What Antarctica’s Melting Glaciers Taught Me About Becoming a Mother

Before leaving port, I gather with the rest of the members of the expedition in a mustard yellow warehouse to receive our ECWs, or extreme cold weather kits. 

“Zippers break,” some bearded guy says as he hands me an orange duffel bag stuffed with dozens of articles of government-issued outerwear, many of them duplicates. Where we are going there are no stores, no Amazon deliveries, no ways of replacing something that fails. If it breaks, we’ve got to mend it or hope that we brought along a suitable backup.

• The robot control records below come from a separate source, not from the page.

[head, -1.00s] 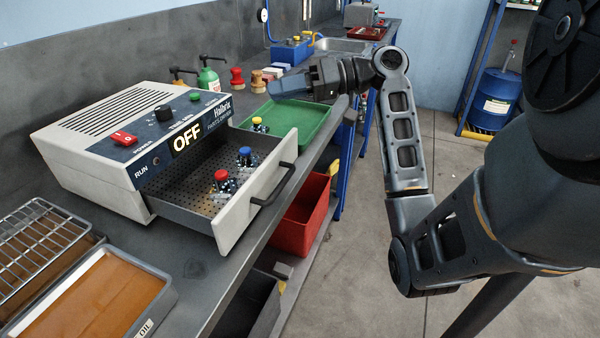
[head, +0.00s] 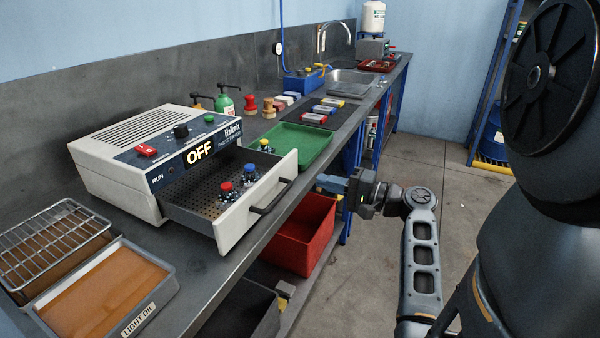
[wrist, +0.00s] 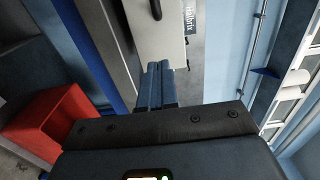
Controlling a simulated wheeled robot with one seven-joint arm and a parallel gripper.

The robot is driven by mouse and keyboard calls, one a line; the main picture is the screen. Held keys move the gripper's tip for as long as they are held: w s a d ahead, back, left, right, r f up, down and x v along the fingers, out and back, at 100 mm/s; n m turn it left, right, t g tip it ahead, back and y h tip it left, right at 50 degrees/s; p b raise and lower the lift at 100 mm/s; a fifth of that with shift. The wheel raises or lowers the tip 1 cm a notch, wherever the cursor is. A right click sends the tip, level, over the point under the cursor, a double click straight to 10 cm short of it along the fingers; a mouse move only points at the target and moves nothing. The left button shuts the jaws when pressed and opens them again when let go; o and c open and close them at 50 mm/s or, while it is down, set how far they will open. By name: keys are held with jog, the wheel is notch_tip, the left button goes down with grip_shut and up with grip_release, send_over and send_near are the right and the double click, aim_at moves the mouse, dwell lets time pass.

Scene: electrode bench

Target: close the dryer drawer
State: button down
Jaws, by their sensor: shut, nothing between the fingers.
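The dryer (head: 110,178) is a white and dark blue box on the bench, its display reading OFF. Its drawer (head: 232,226) is pulled out toward the bench's front edge, with a black handle (head: 272,198) on the white front. In the wrist view my shut fingers (wrist: 160,84) point at the white drawer front (wrist: 155,35).
A green tray (head: 300,143) lies on the bench beyond the drawer. A red bin (head: 300,238) sits below the bench edge, also in the wrist view (wrist: 45,125). A wire rack (head: 50,240) and an oil tray (head: 100,290) are at the near left. The floor at right is open.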

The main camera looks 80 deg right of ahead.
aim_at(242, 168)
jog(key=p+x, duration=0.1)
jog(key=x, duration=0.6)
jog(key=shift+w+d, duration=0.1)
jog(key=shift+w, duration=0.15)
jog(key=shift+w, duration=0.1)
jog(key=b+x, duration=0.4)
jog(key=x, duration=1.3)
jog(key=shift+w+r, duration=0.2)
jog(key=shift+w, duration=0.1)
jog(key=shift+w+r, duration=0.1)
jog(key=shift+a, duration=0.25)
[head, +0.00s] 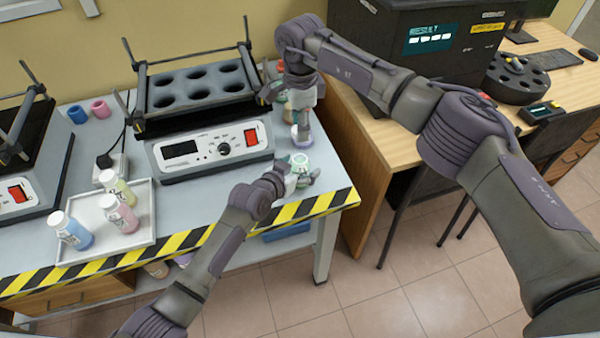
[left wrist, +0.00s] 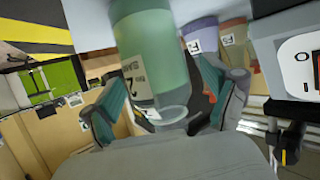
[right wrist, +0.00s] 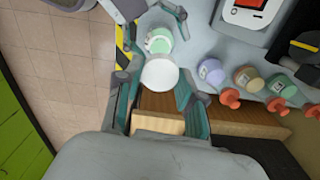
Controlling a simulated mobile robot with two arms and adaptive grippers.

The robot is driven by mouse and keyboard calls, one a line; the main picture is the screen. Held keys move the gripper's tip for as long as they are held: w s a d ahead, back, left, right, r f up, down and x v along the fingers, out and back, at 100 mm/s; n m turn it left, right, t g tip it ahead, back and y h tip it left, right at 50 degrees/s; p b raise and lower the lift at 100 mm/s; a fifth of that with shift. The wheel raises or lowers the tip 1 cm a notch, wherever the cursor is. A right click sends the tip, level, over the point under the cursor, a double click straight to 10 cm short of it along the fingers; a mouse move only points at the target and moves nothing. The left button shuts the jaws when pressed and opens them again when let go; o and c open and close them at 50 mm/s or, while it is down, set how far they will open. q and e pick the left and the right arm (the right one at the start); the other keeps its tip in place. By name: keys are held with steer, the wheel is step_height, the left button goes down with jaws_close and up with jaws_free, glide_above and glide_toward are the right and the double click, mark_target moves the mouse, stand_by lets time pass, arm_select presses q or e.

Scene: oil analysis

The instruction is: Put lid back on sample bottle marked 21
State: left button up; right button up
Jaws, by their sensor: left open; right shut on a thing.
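A green-tinted sample bottle (head: 300,163) stands near the right front corner of the bench. In the left wrist view the bottle (left wrist: 153,55) bears a label with a 2; the rest of its number is unclear. My left gripper (head: 297,178) is open, its fingers on either side of this bottle. It also shows in the left wrist view (left wrist: 165,100). My right gripper (right wrist: 155,85) is shut on a round white lid (right wrist: 160,73). In the right wrist view the lid appears beside the green bottle (right wrist: 158,40), partly overlapping it.
A shaker (head: 210,150) is behind left. A white tray (head: 147,210) with several bottles is farther left. The striped bench edge (head: 325,203) is close.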

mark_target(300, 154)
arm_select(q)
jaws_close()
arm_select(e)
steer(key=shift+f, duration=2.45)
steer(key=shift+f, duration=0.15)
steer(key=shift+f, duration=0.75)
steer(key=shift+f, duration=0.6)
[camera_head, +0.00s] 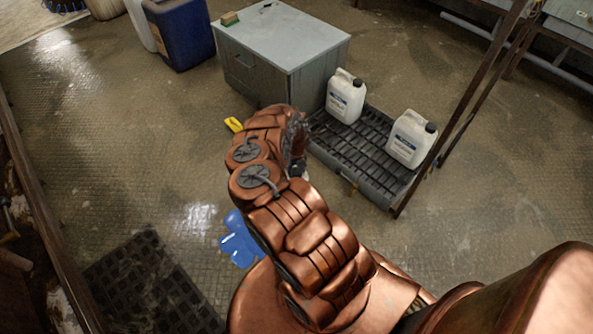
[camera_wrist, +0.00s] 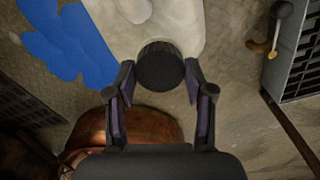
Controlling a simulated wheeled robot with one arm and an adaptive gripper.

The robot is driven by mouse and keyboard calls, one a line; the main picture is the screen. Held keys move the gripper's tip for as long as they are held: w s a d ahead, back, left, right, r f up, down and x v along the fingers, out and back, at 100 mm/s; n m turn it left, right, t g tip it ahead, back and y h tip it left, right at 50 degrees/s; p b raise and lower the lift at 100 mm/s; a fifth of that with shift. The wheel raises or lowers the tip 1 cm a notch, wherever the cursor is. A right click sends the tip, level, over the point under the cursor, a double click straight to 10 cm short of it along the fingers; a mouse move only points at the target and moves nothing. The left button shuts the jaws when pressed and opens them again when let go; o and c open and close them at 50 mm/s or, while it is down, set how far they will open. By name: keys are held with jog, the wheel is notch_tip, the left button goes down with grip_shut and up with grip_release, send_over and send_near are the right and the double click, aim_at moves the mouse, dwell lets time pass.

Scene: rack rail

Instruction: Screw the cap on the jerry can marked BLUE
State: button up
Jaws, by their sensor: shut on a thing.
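In the wrist view my gripper (camera_wrist: 159,78) has its two fingers on either side of a round black ribbed cap (camera_wrist: 160,66) and is shut on it. The cap lies over the near end of a white jerry can (camera_wrist: 180,20), seen from above. I cannot tell whether the cap sits on the neck or just above it. A flat blue shape (camera_wrist: 65,42) lies on the floor beside this can, and it also shows in the head view (camera_head: 238,240). In the head view my copper arm hides the gripper, the cap and most of this can.
Two white cans with dark caps, one at the back (camera_head: 346,98) and one at the right (camera_head: 409,140), stand on a black grated tray (camera_head: 345,160). A grey cabinet (camera_head: 290,40) stands behind. A rack post (camera_head: 470,105) rises at right. Floor at left is mostly clear.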

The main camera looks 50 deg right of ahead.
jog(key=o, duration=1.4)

The oldest woman in the group leans over and whispers in my ear, “Try everything on to make sure it fits.” Then she disappears into the communal changing room, which is really just a couple pieces of plywood tacked together. I follow her inside, pull a well-worn pair of work pants the color of pond scum from my bag. “Nothing like a pair of Carhartts to remind you that you have an ass and most men don’t,” I say to the women around me. Tasha Snow, the media coordinator, is already halfway through her pile. When she steps into a pair of rain pants and pulls out the bib, I laugh. It appears as if two of her could fit inside. 

The first person to see Antarctica did so just over two hundred years ago; for most of the short span of time between then and today, women were all but forbidden from the ice. In the clapboard dressing room, I wondered whether the government hoped, even if only in a sideways manner, that our bodies would disappear beneath the bright orange “float coats” and PVC bibs they issued. Our unisex “uniforms” were meant to keep us safe, but from what? 

The next evening, I head to the Bridge to watch the ship set sail. I expect the captain to ring a bell or blow a horn, or for someone to smash a bottle of champagne on the bow. Instead the thrusters turn on, a few lines are tossed, and our contact with South America is no more. The Palmer slides out from her parking spot and steams east, through the Strait of Magellan. I stand there, on the bridge wings, for a long time, hands clenching the metal railing, cold pulsing into my palms. I have no idea of whatever it is I have gotten myself into. On the back deck over a dozen people have gathered to watch the ship leave port. Seeing them, my stomach drops: These strangers and I are sailing toward Antarctica together now. We are all we’ve got.